An Instagram-Ready Immersive Museum Uses Braille. But Is It Accessible?

While he was settling into Manhattan after moving from Israel in 2004, the 24-year-old artist Roy Nachum decided to contend with a second challenge: Inspired by his grandmother who had lost her sight, and in search of new inspiration for his artwork, he blindfolded himself. For the next 168 hours, he felt his way around his apartment in the East Village and used a cane to navigate to and from the nearby grocery store.

That experience of being engulfed in the sounds and the chaos of a new city helped inspire the exhibits in his new immersive installation, Mercer Labs.
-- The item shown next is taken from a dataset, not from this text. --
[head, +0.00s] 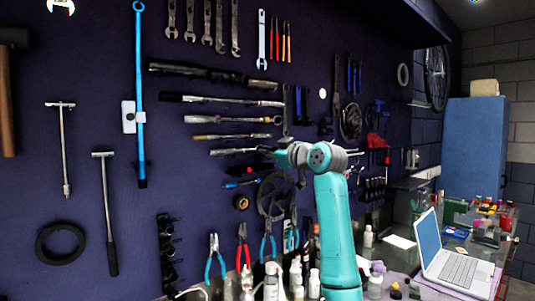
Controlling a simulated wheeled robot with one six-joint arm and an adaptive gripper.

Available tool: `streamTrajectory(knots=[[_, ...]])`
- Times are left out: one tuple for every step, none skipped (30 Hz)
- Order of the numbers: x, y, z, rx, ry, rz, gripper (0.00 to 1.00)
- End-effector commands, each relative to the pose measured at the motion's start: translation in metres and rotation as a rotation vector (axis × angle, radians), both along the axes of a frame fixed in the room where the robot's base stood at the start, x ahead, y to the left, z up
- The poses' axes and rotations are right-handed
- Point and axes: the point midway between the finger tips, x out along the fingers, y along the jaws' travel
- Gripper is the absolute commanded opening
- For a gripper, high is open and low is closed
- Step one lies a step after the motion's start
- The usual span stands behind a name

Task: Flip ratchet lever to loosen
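Several long-handled tools that look like ratchets or torque wrenches hang level on the dark blue wall. They include an upper one with a dark handle (220,100), a silver-headed one (230,119), a brass-coloured one (230,136) and a short lower one (232,151). I cannot tell which carries the task's lever, and no lever is clear at this size. My gripper (267,151) is small and dark against the wall, near the right end of the short lower tool. I cannot tell whether it touches that tool or is open or shut.
Pliers (243,246) hang low on the wall above bottles (271,282) on the bench. A chainring (276,196) hangs below my gripper. An open laptop (455,262) and a blue cabinet (474,150) stand at right.

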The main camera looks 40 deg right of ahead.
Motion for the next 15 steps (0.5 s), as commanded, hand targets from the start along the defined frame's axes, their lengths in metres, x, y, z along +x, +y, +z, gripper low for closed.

It opened for previews in January at a 36,000-square-foot space in a sleek, Brutalist-style building at 21 Dey Street — the site of the former Century 21 department store.
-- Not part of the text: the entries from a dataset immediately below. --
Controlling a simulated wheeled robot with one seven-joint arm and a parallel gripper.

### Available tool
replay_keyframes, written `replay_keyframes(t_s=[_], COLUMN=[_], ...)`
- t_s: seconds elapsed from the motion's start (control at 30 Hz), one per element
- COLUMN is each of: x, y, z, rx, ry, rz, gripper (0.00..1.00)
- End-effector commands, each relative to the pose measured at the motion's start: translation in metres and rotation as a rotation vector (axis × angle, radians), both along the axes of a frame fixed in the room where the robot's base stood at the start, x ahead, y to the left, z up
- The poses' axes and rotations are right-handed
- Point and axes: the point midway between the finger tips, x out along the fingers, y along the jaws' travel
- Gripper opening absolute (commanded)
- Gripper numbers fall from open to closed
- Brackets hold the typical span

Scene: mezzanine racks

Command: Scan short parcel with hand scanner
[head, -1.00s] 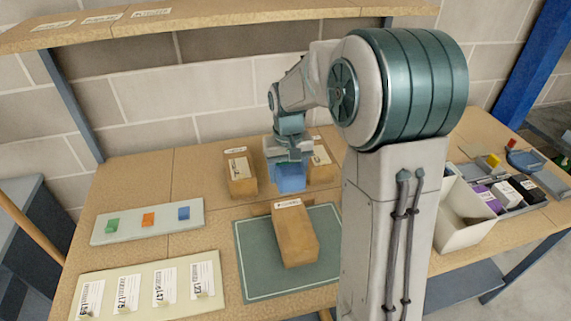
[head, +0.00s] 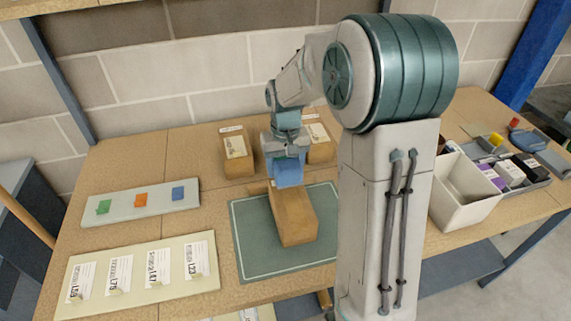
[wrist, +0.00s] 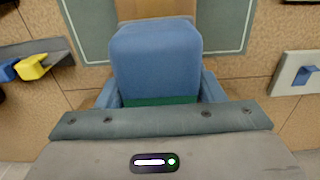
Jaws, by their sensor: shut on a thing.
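My gripper (head: 287,150) is shut on a blue hand scanner (head: 289,173), which points down over the far end of a brown parcel (head: 294,218). The parcel lies on a green mat (head: 250,262) with a pale border line. The scanner hides the parcel's far end, and I cannot tell whether they touch. In the wrist view the blue scanner (wrist: 157,60) fills the middle, with the parcel (wrist: 155,8) just beyond it. Two more brown parcels with white labels, one at the left (head: 237,164) and one at the right (head: 319,153), stand behind the gripper.
A board with green, orange and blue tabs (head: 125,207) lies at left, and a board with several labelled cards (head: 72,255) lies in front of it. At right are a white open bin (head: 460,212) and a grey tray (head: 540,180) of small items.

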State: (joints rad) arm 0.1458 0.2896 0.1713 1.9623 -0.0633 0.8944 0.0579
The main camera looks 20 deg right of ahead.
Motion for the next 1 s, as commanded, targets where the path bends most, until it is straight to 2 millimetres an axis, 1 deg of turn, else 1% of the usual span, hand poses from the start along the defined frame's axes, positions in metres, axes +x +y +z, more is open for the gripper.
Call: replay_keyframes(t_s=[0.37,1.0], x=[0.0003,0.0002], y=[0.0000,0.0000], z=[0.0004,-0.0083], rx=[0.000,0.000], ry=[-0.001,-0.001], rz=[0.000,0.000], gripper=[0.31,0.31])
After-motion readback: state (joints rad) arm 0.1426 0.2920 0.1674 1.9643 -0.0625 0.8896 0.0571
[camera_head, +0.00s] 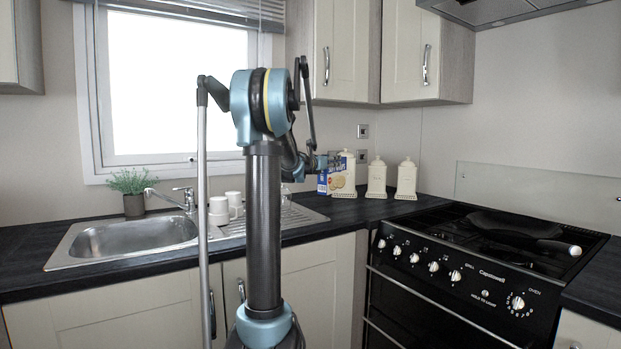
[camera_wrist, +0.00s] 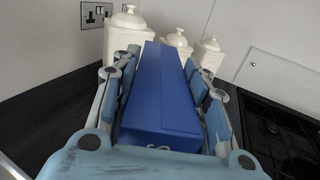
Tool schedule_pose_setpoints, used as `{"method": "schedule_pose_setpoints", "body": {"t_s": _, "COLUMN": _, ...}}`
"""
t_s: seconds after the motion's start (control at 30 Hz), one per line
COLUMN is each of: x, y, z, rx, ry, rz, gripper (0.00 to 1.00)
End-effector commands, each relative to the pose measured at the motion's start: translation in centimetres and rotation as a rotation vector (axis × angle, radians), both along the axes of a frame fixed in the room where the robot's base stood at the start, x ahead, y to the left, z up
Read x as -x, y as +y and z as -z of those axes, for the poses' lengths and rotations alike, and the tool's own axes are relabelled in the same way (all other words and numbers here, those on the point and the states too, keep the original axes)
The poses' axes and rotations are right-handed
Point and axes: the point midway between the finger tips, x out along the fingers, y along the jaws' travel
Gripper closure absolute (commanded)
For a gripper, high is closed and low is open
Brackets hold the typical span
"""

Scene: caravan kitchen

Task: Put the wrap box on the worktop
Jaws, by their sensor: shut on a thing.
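The wrap box is a blue box with a pale picture on its front, and in the head view the wrap box (camera_head: 324,182) is at the back of the worktop, in front of the cream canisters. In the wrist view the wrap box (camera_wrist: 165,95) lies lengthwise between both fingers. My gripper (camera_wrist: 163,92) is shut on it from both sides. In the head view my gripper (camera_head: 320,163) is at the box's upper left, partly hidden by my arm. The box's base is close to the dark worktop (camera_head: 345,212); I cannot tell if it touches.
Three cream canisters stand along the back wall, the middle one (camera_head: 377,178) and right one (camera_head: 406,179) clearest. White mugs (camera_head: 220,207) stand by the sink (camera_head: 135,238) at left. The black cooker (camera_head: 480,262) with a pan (camera_head: 515,224) is at right. Worktop in front of the canisters is clear.

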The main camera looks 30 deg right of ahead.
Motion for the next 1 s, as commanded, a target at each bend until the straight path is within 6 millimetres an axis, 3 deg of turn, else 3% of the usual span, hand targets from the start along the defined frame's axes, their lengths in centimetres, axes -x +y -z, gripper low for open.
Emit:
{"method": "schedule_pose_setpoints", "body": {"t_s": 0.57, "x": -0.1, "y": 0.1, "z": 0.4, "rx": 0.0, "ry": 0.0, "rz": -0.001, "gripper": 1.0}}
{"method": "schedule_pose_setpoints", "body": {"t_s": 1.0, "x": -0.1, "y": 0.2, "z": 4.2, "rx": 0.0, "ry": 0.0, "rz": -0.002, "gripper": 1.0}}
Nachum, whose artwork often incorporates Braille, became renowned for designing the Grammy-nominated cover for Rihanna’s album “Anti,” featuring a photo of Rihanna as a child wearing a gold crown embossed with Braille. He and the real estate developer Michael Cayre founded Mercer Labs with an ambitious mandate: to be a “place where the traditional hierarchies between art, architecture, design, technology and culture are dissolved,” and where “diversity and inclusion are celebrated,” according to a news release. The site is expected to open officially on March 28.

One of Roy Nachum’s signature designs is this cover image for Rihanna’s 2016 album, “Anti,” which features a photo of her as a child wearing a gold crown embossed with Braille.

The founders advertise Mercer Labs as a “museum of art and technology.” At the moment, it contains 14 exhibition spaces that use high-tech projectors, digital screens, LED lights and sound systems to display Nachum’s perception-teasing creations. Some exhibits feature Braille, tactile displays and immersive sounds intended for blind and low-vision visitors as well as sighted ones. In one of the rooms, attendees with vision can don sleeping masks and listen to a set of immersive sounds, the better to understand Nachum’s experiences from 2004 with touch and navigation. In still another space, guests stroll through a cave covered with pink hydrangeas that can be explored through touch.

Nachum’s installations are on view at the moment, but when Mercer Labs officially opens in March, Nachum and Cayre intend for it to become a multipurpose site, with exhibitions by other artists, musicians and even actors; event spaces that can be rented for private use; and displays spotlighting fashion brands as well as up-and-coming New York companies. They would not elaborate on which specific brands or artists they have partnered with, citing nondisclosure agreements.